No entanto, assim, a campanha golpista progride, a situação política se degrada e o caminho fica aberto para a próxima tentativa de arruinar a democracia. Tudo se passa como se, não havendo propriamente institucionalização do golpe (uma ordem autoritária formalizada), a ordem democrática não se desvanecesse. Mas se desvanece. Bolsonaro, ao menos até agora, opera por meio da desativação das instituições da democracia, de Estado etc.

A Procuradoria-Geral da República não existe para os fins a que se destina. A Polícia Federal foi desarticulada. Com outros objetivos imediatos, a Saúde, a Educação, o Ibama, a Funai, a Receita, o Coaf ou o Itamaraty fossem lobotomizados ou transformados em órgãos de propaganda.

O Congresso se tornou um instrumento de partido, no sentido amplo, do centrão. Sim, é óbvio que maiorias governistas votam com o governo. Mas o Congresso sob a regência do centrão-bolsonarismo se tornou um instrumento de desmonte ou apropriação do Estado, do vale-tudo, da avacalhação legal, do regimento legislativo à Constituição.

Para se manter no cargo, Bolsonaro entregou à Câmara o que resta de aparência de governo, que, nas mãos de Arthur Lira (PP-AL) e outros cúmplices, é um meio cru de eternização no poder.

Se diz por aí que não haverá golpe no sentido estrito. Primeiro, porque as Forças Armadas não teriam interesse ou teriam receio de se apoderar de um país dividido ou não seriam mais adeptas de ditadura à moda antiga. Segundo, porque os próprios parlamentares não teriam interesse em desmoralizar as urnas que os levaram ao Congresso ou temem a perda de poderes em uma ditadura "tout court".

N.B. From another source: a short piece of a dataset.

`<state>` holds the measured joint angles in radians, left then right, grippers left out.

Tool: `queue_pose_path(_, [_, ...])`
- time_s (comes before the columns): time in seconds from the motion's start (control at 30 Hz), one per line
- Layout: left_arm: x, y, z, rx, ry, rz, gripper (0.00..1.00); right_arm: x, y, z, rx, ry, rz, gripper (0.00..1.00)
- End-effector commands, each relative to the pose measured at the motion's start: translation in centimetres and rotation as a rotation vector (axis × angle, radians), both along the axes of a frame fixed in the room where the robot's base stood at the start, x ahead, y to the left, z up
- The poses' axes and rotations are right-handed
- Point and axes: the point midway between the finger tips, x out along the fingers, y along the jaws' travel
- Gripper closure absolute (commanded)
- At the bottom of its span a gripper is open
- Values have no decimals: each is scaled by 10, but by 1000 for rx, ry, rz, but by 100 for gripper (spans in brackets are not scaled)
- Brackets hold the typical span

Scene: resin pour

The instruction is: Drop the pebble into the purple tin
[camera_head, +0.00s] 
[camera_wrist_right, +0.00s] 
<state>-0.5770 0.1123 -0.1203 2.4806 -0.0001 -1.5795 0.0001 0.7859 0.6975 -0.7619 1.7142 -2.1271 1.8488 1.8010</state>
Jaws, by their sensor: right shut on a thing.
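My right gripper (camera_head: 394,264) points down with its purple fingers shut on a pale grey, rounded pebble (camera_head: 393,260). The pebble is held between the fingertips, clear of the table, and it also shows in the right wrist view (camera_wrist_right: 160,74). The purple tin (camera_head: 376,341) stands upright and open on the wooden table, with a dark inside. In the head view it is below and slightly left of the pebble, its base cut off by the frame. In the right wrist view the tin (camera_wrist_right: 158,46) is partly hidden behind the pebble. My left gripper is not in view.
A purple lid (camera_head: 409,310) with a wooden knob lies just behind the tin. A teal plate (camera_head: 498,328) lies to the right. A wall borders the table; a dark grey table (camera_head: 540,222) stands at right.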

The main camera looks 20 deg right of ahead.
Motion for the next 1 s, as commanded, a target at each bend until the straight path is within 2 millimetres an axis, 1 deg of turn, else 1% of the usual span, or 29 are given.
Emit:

Suponha-se, por mero exercício otimista, que as coisas sejam simples assim. Bolsonaro não tem escrúpulo algum e prosseguirá em sua campanha golpista.

Caso seja capaz de algum cálculo racional, pode desistir de quarteladas ou de sublevações populares violentas caso esses ataques subversivos não tenham poder suficiente de dar a Bolsonaro o que ele quer. Mas a fedentina da chantagem, da ameaça, empesteia cada vez mais o ar.

Na última hora, Bolsonaro pode tentar trocar a ameaça de baderna por um acordão, com o Congresso, com o Supremo, com tudo. O delinquente e seus cúmplices generais sairiam impunes, anistiados, em retirada, para reorganizar tropas e voltar ao ataque assim que possível.

Os generais "legalistas" barganhariam a continuidade da boquinha rica e a tutela militar permaneceria, um pouco como ocorreu no início da dita Nova República, que estaria ainda mais morta nesse estado de sítio eternizado, sob a ameaça permanente da horda huna bolsonarista impune.